PROBLEM TO SOLVE:
Return each line of the listing below, unchanged, and omit the images.

DATA FOR THIS EXERCISE:
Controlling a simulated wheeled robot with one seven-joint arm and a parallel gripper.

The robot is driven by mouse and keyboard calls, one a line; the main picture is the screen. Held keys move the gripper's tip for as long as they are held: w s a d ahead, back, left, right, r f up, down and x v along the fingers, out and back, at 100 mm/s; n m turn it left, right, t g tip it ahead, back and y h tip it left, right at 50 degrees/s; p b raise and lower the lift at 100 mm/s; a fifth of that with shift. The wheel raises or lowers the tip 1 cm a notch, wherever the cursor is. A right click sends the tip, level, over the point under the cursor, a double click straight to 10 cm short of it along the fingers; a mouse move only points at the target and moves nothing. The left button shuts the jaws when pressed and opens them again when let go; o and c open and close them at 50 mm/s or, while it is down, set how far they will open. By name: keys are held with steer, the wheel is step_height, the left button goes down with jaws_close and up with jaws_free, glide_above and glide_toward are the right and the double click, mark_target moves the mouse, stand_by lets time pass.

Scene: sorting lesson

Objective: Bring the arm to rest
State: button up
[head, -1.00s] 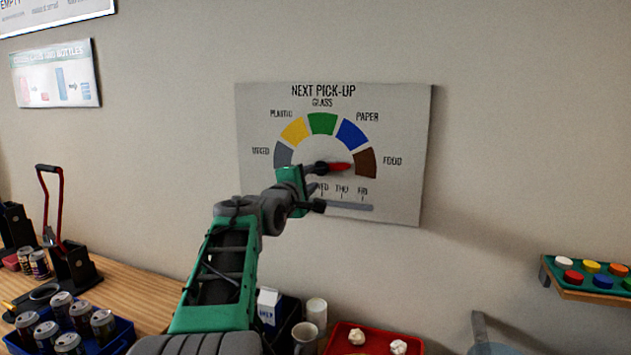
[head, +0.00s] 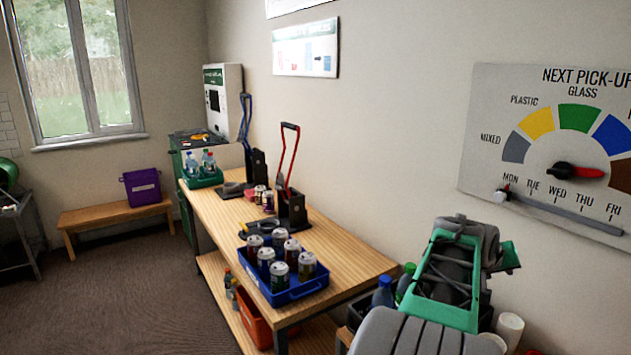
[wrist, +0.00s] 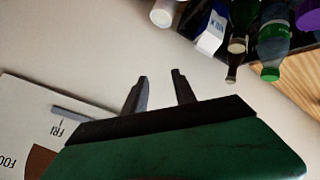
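My arm (head: 450,270) shows at the lower right of the head view, green and grey, folded in front of the wall. Its gripper cannot be made out there. In the wrist view my gripper (wrist: 160,76) shows two dark fingers standing apart with nothing between them. The pale wall is behind them. The pick-up board (head: 545,130) hangs on the wall to the right of the arm in the head view. Its red pointer (head: 580,172) points right, and its slider knob (head: 503,195) is at the left end near MON. A board corner (wrist: 20,125) shows upside down at the wrist view's left.
A wooden bench (head: 345,255) carries a blue tray (head: 295,293) of cans, two can crushers and a green bottle crate (head: 203,182). Bottles (wrist: 272,45), a carton (wrist: 210,35) and a white cup (wrist: 163,14) show upside down at the wrist view's top. The floor (head: 130,285) at left is clear.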

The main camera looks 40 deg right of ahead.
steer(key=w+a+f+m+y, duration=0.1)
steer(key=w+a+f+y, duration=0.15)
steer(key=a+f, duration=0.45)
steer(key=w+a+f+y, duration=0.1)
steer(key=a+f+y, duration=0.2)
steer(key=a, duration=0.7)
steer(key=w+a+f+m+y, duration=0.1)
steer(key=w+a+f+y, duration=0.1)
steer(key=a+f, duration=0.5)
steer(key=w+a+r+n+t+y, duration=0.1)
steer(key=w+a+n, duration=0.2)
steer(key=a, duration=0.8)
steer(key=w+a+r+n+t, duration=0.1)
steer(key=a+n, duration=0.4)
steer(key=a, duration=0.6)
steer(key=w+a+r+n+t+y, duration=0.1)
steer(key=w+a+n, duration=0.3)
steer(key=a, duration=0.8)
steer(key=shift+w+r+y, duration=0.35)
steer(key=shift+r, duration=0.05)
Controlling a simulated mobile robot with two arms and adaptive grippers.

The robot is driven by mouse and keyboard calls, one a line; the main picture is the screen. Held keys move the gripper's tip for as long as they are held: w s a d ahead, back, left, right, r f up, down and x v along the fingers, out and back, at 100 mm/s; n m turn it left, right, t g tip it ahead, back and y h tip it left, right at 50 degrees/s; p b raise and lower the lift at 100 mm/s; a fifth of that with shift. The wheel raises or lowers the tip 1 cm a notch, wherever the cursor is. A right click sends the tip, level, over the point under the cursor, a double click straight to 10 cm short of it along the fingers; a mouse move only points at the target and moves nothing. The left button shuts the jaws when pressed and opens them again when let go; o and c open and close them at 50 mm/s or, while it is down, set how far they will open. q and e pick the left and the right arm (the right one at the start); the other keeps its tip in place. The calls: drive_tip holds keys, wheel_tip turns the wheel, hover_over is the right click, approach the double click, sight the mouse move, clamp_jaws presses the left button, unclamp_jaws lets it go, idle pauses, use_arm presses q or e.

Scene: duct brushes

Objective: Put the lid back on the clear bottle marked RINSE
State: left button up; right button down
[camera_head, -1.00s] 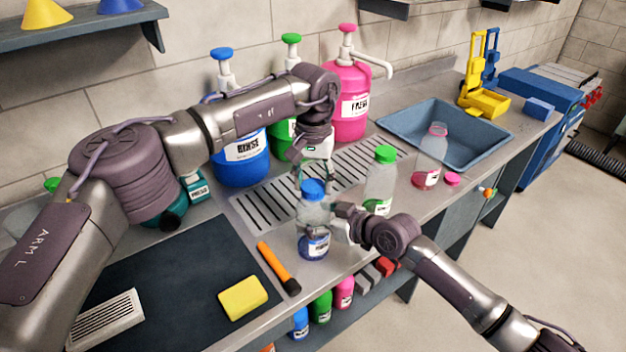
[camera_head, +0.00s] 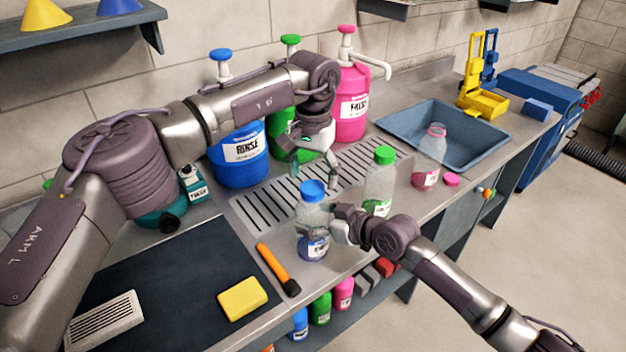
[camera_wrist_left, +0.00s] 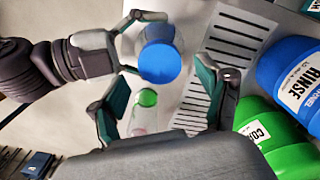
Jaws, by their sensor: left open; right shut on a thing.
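The clear bottle (camera_head: 314,222) with blue liquid and a small blue label stands upright at the counter's front edge. Its label print is too small to read. A blue lid (camera_head: 313,190) sits on its top and looks level. In the left wrist view the lid (camera_wrist_left: 160,62) covers the mouth of the bottle (camera_wrist_left: 160,33). My right gripper (camera_head: 333,225) is shut around the bottle's body from the right. My left gripper (camera_head: 313,168) is open and empty just above the lid, apart from it; its spread fingers frame the left wrist view.
A clear bottle with a green lid (camera_head: 380,180) stands just right of the held one. An open bottle (camera_head: 430,160) has a pink lid (camera_head: 451,180) beside it. The blue RINSE jug (camera_head: 239,158) stands behind; an orange-handled tool (camera_head: 277,268) and yellow sponge (camera_head: 242,297) lie left.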

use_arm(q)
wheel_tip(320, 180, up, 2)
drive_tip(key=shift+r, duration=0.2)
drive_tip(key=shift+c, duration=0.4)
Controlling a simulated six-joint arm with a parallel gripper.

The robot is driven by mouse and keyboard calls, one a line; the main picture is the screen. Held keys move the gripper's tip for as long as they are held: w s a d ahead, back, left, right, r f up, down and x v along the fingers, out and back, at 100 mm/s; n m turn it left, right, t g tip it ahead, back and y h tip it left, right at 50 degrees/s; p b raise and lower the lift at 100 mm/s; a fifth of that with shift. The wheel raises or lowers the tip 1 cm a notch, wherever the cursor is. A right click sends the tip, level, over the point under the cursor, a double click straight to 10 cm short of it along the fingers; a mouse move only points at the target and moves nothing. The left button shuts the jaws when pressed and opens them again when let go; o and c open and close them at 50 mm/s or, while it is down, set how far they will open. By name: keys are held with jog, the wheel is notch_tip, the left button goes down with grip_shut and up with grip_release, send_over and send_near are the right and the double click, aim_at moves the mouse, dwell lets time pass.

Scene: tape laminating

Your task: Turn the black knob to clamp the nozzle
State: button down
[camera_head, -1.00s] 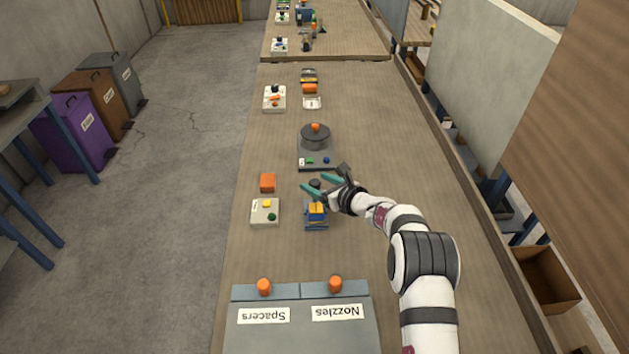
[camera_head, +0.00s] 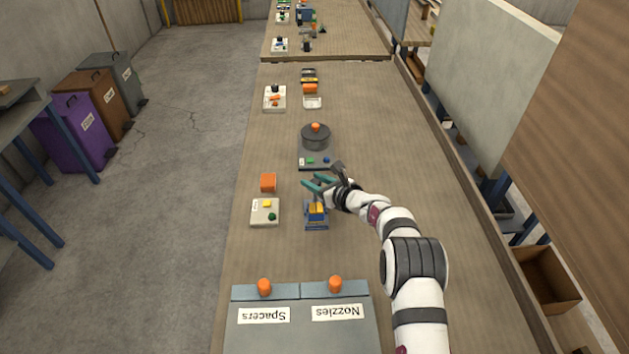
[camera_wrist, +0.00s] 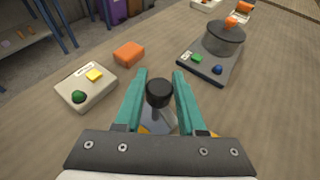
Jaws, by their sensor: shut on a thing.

EXERCISE OUTPUT:
Controlling a simulated wheeled robot with one seven-joint arm and a parallel gripper.

The robot is driven by mouse and keyboard calls, one a line; the main picture is the screen. Held keys move the gripper's tip for as long as they are held: w s a d ahead, back, left, right, r f up, down and x v along the fingers, out and back, at 100 mm/s; n m turn it left, right, t g tip it ahead, back and y h tip it left, right at 50 degrees/s; p b raise and lower the lift at 100 mm/s; a fifth of that with shift. The wheel raises or lowers the tip 1 cm a notch, wherever the cursor is. A right click sends the tip, level, over the point under the cursor, a double click straight to 10 cm short of it along the fingers; a mouse move only points at the target and moves nothing. The left button shuts the jaws when pressed and opens them again when let go; o and c open and close them at 50 mm/s or, while it is down, set how far they will open. By name: keys are held with steer, the wheel is step_height, the left button goes down with jaws_close and up with jaws_free, glide_above and glide_toward are the right and the double click, mark_target moves the mouse, stand_by lets time pass.

Scene: sorting lesson

Objective: Bring the arm to rest
State: button up
[head, -1.00s] 
[head, +0.00s] 
[wrist, +0.00s] 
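My arm (head: 450,270) shows at the lower right of the head view, green and grey, folded in front of the wall. Its gripper cannot be made out there. In the wrist view my gripper (wrist: 160,76) shows two dark fingers standing apart with nothing between them. The pale wall is behind them. The pick-up board (head: 545,130) hangs on the wall to the right of the arm in the head view. Its red pointer (head: 580,172) points right, and its slider knob (head: 503,195) is at the left end near MON. A board corner (wrist: 20,125) shows upside down at the wrist view's left.
A wooden bench (head: 345,255) carries a blue tray (head: 295,293) of cans, two can crushers and a green bottle crate (head: 203,182). Bottles (wrist: 272,45), a carton (wrist: 210,35) and a white cup (wrist: 163,14) show upside down at the wrist view's top. The floor (head: 130,285) at left is clear.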

The main camera looks 40 deg right of ahead.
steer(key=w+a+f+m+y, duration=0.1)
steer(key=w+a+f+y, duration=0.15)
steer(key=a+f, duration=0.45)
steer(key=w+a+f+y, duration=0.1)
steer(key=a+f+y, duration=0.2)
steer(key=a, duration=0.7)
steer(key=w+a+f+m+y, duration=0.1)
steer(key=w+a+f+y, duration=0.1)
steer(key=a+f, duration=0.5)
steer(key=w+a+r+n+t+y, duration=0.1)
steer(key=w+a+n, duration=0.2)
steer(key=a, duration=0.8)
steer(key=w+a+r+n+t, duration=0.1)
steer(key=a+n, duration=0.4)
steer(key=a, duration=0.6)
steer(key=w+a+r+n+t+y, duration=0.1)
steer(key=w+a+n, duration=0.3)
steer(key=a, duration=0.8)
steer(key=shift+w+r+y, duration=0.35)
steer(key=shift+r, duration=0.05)
Controlling a simulated mobile robot with two arms and adaptive grippers.

The robot is driven by mouse and keyboard calls, one a line; the main picture is the screen. Held keys move the gripper's tip for as long as they are held: w s a d ahead, back, left, right, r f up, down and x v along the fingers, out and back, at 100 mm/s; n m turn it left, right, t g tip it ahead, back and y h tip it left, right at 50 degrees/s; p b raise and lower the lift at 100 mm/s; a fifth of that with shift. The wheel raises or lowers the tip 1 cm a notch, wherever the cursor is. A right click sends the tip, level, over the point under the cursor, a double click straight to 10 cm short of it along the fingers; a mouse move only points at the target and moves nothing. The left button shuts the jaws when pressed and opens them again when let go; o and c open and close them at 50 mm/s or, while it is down, set how far they will open. q and e pick the left and the right arm (the right one at the start); the other keeps its tip in place. The calls: drive_tip holds keys, wheel_tip turns the wheel, hover_over is the right click, approach the double click, sight the mouse move, clamp_jaws presses the left button, unclamp_jaws lets it go, idle pauses, use_arm presses q or e.

Scene: duct brushes

Objective: Put the lid back on the clear bottle marked RINSE
State: left button up; right button down
[camera_head, -1.00s] 
[camera_head, +0.00s] 
[camera_wrist_left, +0.00s] 
Jaws, by their sensor: left open; right shut on a thing.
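The clear bottle (camera_head: 314,222) with blue liquid and a small blue label stands upright at the counter's front edge. Its label print is too small to read. A blue lid (camera_head: 313,190) sits on its top and looks level. In the left wrist view the lid (camera_wrist_left: 160,62) covers the mouth of the bottle (camera_wrist_left: 160,33). My right gripper (camera_head: 333,225) is shut around the bottle's body from the right. My left gripper (camera_head: 313,168) is open and empty just above the lid, apart from it; its spread fingers frame the left wrist view.
A clear bottle with a green lid (camera_head: 380,180) stands just right of the held one. An open bottle (camera_head: 430,160) has a pink lid (camera_head: 451,180) beside it. The blue RINSE jug (camera_head: 239,158) stands behind; an orange-handled tool (camera_head: 277,268) and yellow sponge (camera_head: 242,297) lie left.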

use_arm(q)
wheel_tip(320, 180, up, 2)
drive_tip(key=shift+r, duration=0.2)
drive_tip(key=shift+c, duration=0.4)
Controlling a simulated six-joint arm with a parallel gripper.

The robot is driven by mouse and keyboard calls, one a line; the main picture is the screen. Held keys move the gripper's tip for as long as they are held: w s a d ahead, back, left, right, r f up, down and x v along the fingers, out and back, at 100 mm/s; n m turn it left, right, t g tip it ahead, back and y h tip it left, right at 50 degrees/s; p b raise and lower the lift at 100 mm/s; a fifth of that with shift. The wheel raises or lowers the tip 1 cm a notch, wherever the cursor is. A right click sends the tip, level, over the point under the cursor, a double click straight to 10 cm short of it along the fingers; a mouse move only points at the target and moves nothing. The left button shuts the jaws when pressed and opens them again when let go; o and c open and close them at 50 mm/s or, while it is down, set how far they will open. By name: keys are held with jog, the wheel is notch_tip, the left button goes down with grip_shut and up with grip_release, send_over and send_near are the right and the double click, aim_at moves the mouse, dwell lets time pass.

Scene: tape laminating

Your task: Turn the black knob to clamp the nozzle
State: button down
[camera_head, -1.00s] 
[camera_head, +0.00s] 
[camera_wrist, +0.00s] 
Jaws, by their sensor: shut on a thing.

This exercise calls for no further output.